The two Nordic countries recently submitted their official applications, with Turkey announcing plans to block their accession unless the two countries make concessions, DW reports.
Finland and Sweden have remained neutral since the Cold War until recently and decided to join the NATO in the wake of Russia’s aggression against Ukraine.
Turkey called on the two aspiring NATO members to stop supporting terrorist organisations, stressing that the groups in question present a threat to its security.
The organisations in question include the Kurdistan Workers’ Party (PKK) and the People’s Defence Units (YPG), with Ankara accusing the two countries of refusing to extradite terrorists.

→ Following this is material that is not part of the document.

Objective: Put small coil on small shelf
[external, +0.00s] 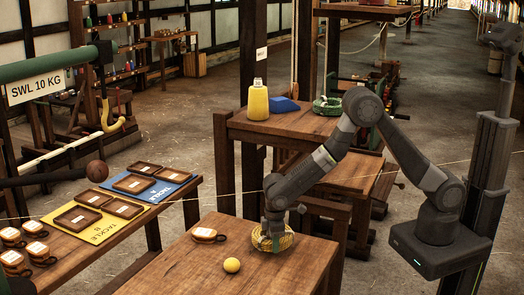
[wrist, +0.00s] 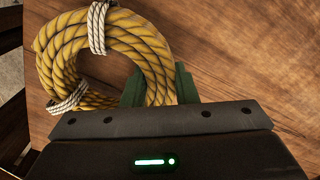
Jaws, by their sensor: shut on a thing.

The EU, the US and other allies of Turkey list the PKK as a terrorist organisation, noting that it has been involved in armed conflicts with Turkish forces for some four decades.
Ankara also wants Finland and Sweden to lift restrictions on export of arms to Turkey that were put in place in 2019, after Turkey’s offensive against the YPG.
Mevlüt Çavuşoğlu, Turkish Minister of Foreign Affairs announced the meeting with Finland and Sweden on Tuesday, during his visit to Israel, noting that Ankara will present its demands at the meeting on Wednesday.
“We have seen a positive attitude towards lifting of embargo regarding defence industry products during this meeting, this is a pleasing development,” İbrahim Kalın, Turkish presidential spokesman, noted at a press conference after the meeting on Wednesday.
He added that Ankara presented its concerns about terrorism and informed Finnish and Swedish delegations about Turkey’s expectations to address the issue.
Finnish State Secretary Jukka Salovaara headed the delegation from Finland and his Swedish counterpart Oscar Stenström led the Swedish mission.
Kalın and Turkish Deputy Foreign Minister Sedat Önal hosted the meeting with the two Nordic delegations in Ankara.
Turkey’s NATO allies were surprised by Ankara’s objections to the two Nordic countries’ membership in the alliance, according to Reuters reporting.
Applications of aspiring NATO members must be approved by all members of the alliance.